As a gardener and tree-lover from way back, I loved the woods and forests around Bariloche. The differences in altitude and rainfall mean the woodland that cover so much of the greater part of the National Park feature changing species of both indigenous and exotic species as the elevations change and there was always something new to see and discover.
Coihue, nire and lenga, different species of southern beeches with a fossil record stretching back 80 million years to the days of Gondwana, dominate along with Andean cypress. They share the forest with other species, some of which - such as the distinctive monkey puzzle tree - are introduced from elsewhere. These are the giants of the forest.
Golden broom lines the roadsides and was looking absolutely beautiful but it's an introduced species that, despite its picturesque appeal, has outgrown its welcome as it grows into dense thickets that crowd out native species such as the orange -flowered berberis.

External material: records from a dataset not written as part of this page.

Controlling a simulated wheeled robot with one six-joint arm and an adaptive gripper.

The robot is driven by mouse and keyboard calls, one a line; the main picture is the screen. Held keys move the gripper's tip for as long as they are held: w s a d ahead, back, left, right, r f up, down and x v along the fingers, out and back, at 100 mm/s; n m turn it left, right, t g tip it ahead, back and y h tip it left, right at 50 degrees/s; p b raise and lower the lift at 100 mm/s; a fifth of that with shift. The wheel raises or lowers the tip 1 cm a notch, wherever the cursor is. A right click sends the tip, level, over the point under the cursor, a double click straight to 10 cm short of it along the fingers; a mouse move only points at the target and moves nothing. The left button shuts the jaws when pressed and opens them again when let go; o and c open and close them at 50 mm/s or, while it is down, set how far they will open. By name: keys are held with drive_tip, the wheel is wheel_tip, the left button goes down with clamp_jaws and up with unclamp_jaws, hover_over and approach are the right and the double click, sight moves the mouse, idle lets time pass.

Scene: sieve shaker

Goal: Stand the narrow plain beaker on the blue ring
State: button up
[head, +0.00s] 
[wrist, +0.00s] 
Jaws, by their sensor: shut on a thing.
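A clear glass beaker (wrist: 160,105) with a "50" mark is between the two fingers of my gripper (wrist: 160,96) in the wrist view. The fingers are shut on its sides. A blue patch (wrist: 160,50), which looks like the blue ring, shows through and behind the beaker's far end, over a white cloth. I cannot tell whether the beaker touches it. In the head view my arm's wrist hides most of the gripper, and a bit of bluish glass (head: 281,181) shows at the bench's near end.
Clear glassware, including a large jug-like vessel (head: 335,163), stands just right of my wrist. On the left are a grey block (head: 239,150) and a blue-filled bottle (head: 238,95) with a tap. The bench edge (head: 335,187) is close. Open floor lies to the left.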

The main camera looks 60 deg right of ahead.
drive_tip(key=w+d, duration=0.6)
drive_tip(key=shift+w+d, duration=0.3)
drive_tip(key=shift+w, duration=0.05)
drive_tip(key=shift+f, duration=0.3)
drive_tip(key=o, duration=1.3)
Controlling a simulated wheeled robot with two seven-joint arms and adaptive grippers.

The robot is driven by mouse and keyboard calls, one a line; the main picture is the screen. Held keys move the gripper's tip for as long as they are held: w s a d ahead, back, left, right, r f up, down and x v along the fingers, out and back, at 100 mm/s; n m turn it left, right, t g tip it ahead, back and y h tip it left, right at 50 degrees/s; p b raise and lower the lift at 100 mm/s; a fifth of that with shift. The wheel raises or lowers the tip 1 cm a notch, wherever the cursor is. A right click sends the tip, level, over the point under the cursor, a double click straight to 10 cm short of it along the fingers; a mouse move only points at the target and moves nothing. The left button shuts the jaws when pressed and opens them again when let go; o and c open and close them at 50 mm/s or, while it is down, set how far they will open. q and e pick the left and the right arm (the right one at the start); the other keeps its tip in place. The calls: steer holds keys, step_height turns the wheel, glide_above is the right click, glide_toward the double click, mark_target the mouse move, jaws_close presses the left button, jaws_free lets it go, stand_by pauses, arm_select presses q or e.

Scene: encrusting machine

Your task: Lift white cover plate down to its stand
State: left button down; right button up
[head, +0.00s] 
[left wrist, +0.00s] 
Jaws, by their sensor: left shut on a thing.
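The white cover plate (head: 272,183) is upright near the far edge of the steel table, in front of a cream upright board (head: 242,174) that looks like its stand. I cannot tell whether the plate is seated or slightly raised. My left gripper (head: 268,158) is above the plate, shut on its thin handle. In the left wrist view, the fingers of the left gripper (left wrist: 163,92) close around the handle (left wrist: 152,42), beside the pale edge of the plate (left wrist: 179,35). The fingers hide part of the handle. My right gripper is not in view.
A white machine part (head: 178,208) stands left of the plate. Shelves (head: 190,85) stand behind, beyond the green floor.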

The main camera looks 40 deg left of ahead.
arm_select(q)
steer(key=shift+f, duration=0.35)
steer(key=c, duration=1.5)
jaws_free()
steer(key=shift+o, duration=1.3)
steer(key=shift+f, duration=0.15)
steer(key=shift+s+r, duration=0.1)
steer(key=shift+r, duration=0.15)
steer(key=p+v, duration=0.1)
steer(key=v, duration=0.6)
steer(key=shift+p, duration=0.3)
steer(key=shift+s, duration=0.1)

You'll need to look up to see the golden globes of the llao llao - a fungus that grows in the Coihue and whose name means "sweet-sweet". As well as the distinctive clusters of orangey-yellow balls that are sweet to eat, the llao llao produces galls of up to 1 metre on the trees' trunk and branches - you'll see slices of these polished and used for clock faces. There were so many others - flaming red notro, pink and purple fuschia growing wild, bright orange fungii on a rotting tree trunk, green tunnels of colihue, the cinnamon and white twists of the arrayane, tiny ferns growing on the rocks near the Black Glacier, delicate wild cherry blossoming on Isla Victoria .... something new every day, and Anna and Raoul - our two guides, were so well-informed about them all.